[Exercise prompt] Return the whole listing, keeping every character the same.

[Data section]
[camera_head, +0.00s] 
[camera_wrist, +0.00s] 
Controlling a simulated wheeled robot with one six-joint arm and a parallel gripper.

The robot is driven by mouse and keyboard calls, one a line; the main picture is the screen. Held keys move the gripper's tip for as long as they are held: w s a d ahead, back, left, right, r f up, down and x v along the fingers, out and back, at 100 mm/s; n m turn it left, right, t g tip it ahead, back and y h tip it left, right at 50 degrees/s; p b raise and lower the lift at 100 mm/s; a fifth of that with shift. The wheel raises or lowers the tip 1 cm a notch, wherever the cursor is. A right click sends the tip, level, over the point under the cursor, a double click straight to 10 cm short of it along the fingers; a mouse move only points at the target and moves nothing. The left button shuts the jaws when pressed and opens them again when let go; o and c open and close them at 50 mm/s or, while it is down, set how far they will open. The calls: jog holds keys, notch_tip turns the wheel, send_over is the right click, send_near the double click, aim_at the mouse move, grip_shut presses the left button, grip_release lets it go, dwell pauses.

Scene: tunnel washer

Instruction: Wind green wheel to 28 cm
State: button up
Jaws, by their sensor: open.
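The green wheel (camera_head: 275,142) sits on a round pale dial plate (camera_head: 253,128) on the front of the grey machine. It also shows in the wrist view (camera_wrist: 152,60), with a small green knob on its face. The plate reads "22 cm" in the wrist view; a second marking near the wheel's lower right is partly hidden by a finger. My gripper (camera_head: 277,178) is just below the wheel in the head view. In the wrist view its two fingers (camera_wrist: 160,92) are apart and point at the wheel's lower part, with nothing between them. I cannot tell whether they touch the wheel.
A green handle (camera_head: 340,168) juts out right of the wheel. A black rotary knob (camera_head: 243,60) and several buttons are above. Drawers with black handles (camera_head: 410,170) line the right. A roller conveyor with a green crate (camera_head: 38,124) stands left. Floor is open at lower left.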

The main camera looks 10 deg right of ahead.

[Response to this task]
[camera_head, +0.00s] 
[camera_wrist, +0.00s] 
Controlling a simulated wheeled robot with one six-joint arm and a parallel gripper.

The robot is driven by mouse and keyboard calls, one a line; the main picture is the screen. Held keys move the gripper's tip for as long as they are held: w s a d ahead, back, left, right, r f up, down and x v along the fingers, out and back, at 100 mm/s; n m turn it left, right, t g tip it ahead, back and y h tip it left, right at 50 degrees/s; p b raise and lower the lift at 100 mm/s; a fifth of that with shift. The wheel raises or lowers the tip 1 cm a notch, wherever the cursor is. A right click sends the tip, level, over the point under the cursor, a double click straight to 10 cm short of it along the fingers; a mouse move only points at the target and moves nothing. The left button shuts the jaws when pressed and opens them again when let go; o and c open and close them at 50 mm/s or, while it is down, set how far they will open. The calls: jog holds keys, notch_tip turns the wheel, send_over is the right click, send_near the double click, aim_at the mouse move, grip_shut presses the left button, grip_release lets it go, dwell pauses.

Scene: tunnel washer

Instruction: Wind green wheel to 28 cm
State: button up
Jaws, by their sensor: open.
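The green wheel (camera_head: 275,142) sits on a round pale dial plate (camera_head: 253,128) on the front of the grey machine. It also shows in the wrist view (camera_wrist: 152,60), with a small green knob on its face. The plate reads "22 cm" in the wrist view; a second marking near the wheel's lower right is partly hidden by a finger. My gripper (camera_head: 277,178) is just below the wheel in the head view. In the wrist view its two fingers (camera_wrist: 160,92) are apart and point at the wheel's lower part, with nothing between them. I cannot tell whether they touch the wheel.
A green handle (camera_head: 340,168) juts out right of the wheel. A black rotary knob (camera_head: 243,60) and several buttons are above. Drawers with black handles (camera_head: 410,170) line the right. A roller conveyor with a green crate (camera_head: 38,124) stands left. Floor is open at lower left.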

The main camera looks 10 deg right of ahead.

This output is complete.